It may be month-end on Friday, but there will be no rest for Asian markets. Not if the economic calendar is anything to go by.
China’s official purchasing managers’ index reports for May, a raft of top-tier indicators from Japan including retail sales, industrial production and Tokyo inflation, and first quarter GDP from India and Taiwan are all on tap.
China’s PMIs are expected to show that manufacturing activity in May grew at a similar pace to the previous month when it barely managed to stay expansionary, reinforcing the fragile nature of the recovery in the world’s No.2 economy.

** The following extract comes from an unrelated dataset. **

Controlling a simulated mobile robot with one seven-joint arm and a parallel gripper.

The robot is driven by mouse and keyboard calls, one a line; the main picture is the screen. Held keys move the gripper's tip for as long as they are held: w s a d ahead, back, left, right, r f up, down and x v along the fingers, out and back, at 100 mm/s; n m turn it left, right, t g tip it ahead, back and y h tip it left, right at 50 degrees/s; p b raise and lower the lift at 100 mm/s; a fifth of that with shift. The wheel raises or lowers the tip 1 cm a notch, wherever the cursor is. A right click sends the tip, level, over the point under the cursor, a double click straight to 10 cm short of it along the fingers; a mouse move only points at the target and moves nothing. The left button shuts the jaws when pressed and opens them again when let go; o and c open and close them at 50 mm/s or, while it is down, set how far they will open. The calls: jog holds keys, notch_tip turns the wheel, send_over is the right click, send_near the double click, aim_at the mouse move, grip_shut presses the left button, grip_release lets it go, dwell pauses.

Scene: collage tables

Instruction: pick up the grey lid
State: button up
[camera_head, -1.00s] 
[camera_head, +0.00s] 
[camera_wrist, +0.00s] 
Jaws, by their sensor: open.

China’s economy blew past expectations to post growth of 5.3% in the first quarter, and a string of April indicators including factory output, trade and consumer prices suggest it has successfully navigated some near-term downside risks.
But the crisis-hit property sector remains a major drag, deflationary pressures persist, and capital is just as liable to be flowing out of the country than in.
Core inflation in Japan’s capital, meanwhile, is expected to have picked up in May to 1.9% from a two-year low of 1.6% in April, and India’s economy likely grew at a 6.5% rate in the January-March quarter – its slowest pace in a year – due to weak demand.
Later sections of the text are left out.